Search the records that follow and extract every line containing the string "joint".

──────── Given records ────────

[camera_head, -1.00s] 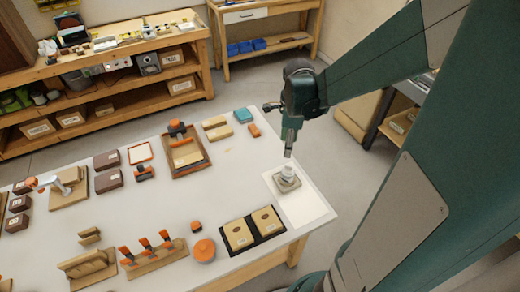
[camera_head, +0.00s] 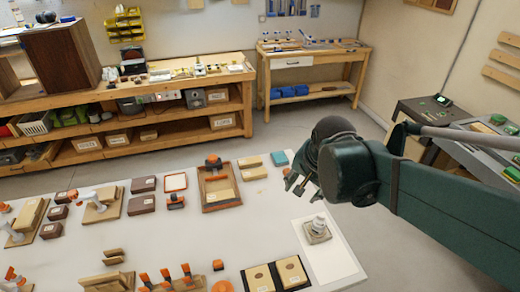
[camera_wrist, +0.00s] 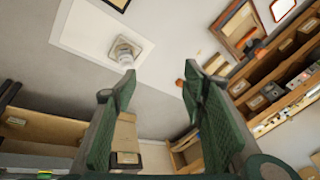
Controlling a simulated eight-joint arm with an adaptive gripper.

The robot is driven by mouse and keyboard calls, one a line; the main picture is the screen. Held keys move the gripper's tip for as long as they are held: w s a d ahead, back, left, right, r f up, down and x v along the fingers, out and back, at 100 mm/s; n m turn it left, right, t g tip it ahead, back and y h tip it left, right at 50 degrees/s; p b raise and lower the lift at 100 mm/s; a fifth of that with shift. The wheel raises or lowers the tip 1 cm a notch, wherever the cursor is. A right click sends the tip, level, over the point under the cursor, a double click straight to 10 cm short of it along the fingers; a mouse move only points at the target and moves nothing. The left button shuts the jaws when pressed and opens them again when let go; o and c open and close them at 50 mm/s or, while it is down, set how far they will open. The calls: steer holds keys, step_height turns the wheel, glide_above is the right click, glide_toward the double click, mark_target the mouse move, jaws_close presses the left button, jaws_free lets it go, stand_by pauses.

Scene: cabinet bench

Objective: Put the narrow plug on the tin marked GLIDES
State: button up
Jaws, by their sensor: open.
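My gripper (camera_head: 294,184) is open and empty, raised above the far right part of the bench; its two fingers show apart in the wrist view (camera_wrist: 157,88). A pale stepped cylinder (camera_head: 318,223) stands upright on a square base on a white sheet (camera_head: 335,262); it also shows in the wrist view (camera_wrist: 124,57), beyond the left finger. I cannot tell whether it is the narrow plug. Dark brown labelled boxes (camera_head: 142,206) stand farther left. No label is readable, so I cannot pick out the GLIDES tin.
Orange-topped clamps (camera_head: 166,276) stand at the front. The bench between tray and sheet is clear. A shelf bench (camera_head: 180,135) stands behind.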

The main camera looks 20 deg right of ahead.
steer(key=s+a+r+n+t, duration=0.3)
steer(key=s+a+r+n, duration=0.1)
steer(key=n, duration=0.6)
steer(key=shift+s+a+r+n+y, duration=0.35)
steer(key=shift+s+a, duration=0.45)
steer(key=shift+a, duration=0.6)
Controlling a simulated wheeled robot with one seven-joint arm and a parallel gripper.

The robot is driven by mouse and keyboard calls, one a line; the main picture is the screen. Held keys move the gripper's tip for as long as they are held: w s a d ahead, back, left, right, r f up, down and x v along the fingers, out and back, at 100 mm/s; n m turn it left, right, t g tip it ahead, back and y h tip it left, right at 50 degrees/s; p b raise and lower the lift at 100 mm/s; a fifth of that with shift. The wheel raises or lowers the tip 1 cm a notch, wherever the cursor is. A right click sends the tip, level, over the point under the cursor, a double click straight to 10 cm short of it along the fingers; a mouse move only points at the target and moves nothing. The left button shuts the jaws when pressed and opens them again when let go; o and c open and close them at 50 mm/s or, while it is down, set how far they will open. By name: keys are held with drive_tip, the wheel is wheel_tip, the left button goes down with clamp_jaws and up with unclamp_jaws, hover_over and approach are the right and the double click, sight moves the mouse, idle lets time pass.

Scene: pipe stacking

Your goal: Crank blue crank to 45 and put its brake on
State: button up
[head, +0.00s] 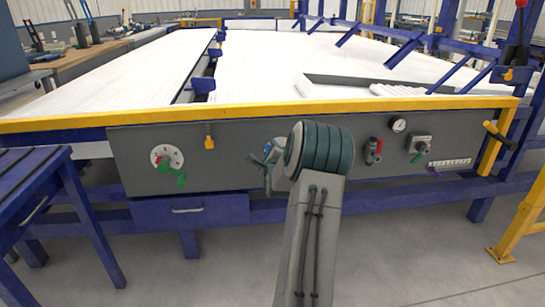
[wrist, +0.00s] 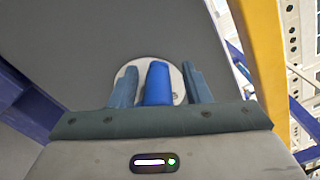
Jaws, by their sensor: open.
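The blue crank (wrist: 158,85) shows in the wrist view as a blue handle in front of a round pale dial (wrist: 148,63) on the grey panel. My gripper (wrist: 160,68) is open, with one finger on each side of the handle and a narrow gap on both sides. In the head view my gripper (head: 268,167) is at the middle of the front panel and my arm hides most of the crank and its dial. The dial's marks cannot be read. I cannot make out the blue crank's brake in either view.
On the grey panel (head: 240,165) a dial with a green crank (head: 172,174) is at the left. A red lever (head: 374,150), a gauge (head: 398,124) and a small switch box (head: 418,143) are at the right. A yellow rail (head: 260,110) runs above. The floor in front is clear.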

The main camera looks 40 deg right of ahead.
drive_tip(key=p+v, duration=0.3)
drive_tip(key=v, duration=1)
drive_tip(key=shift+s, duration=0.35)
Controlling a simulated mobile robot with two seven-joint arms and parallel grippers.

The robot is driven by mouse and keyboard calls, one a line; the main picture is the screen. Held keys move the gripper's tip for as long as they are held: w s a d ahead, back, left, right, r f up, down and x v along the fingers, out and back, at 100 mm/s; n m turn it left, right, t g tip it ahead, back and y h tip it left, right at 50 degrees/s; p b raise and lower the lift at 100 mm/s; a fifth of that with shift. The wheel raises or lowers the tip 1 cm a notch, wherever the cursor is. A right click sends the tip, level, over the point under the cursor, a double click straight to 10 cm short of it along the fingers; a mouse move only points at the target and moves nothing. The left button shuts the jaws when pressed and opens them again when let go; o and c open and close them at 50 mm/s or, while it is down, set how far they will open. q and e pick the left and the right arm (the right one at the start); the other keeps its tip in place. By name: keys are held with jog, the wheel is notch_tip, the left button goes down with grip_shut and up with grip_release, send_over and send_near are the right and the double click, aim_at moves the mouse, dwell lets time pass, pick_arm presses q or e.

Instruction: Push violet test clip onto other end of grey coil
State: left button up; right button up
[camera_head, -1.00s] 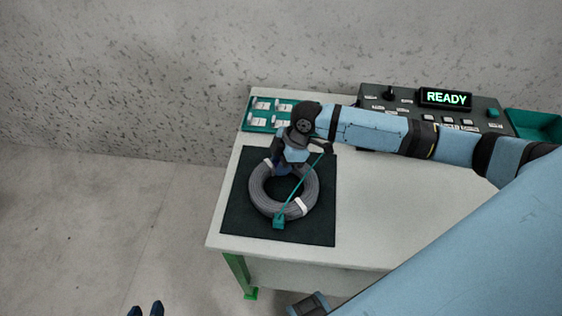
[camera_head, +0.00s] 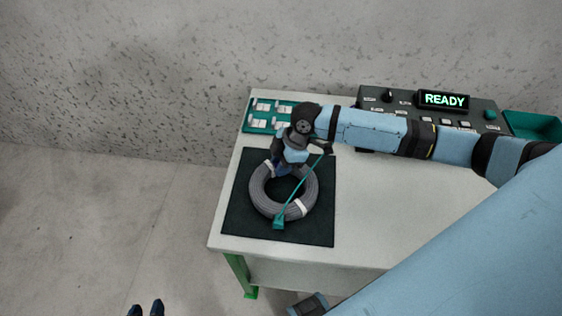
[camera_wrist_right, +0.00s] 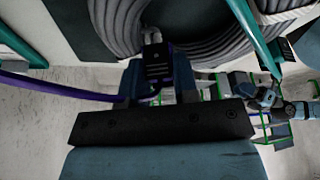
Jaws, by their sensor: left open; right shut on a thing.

────────

#### [Problem solution]
Controlling a simulated eight-joint arm with an adaptive gripper.
Controlling a simulated wheeled robot with one seven-joint arm and a parallel gripper.
Controlling a simulated mobile robot with two seven-joint arms and parallel grippers.

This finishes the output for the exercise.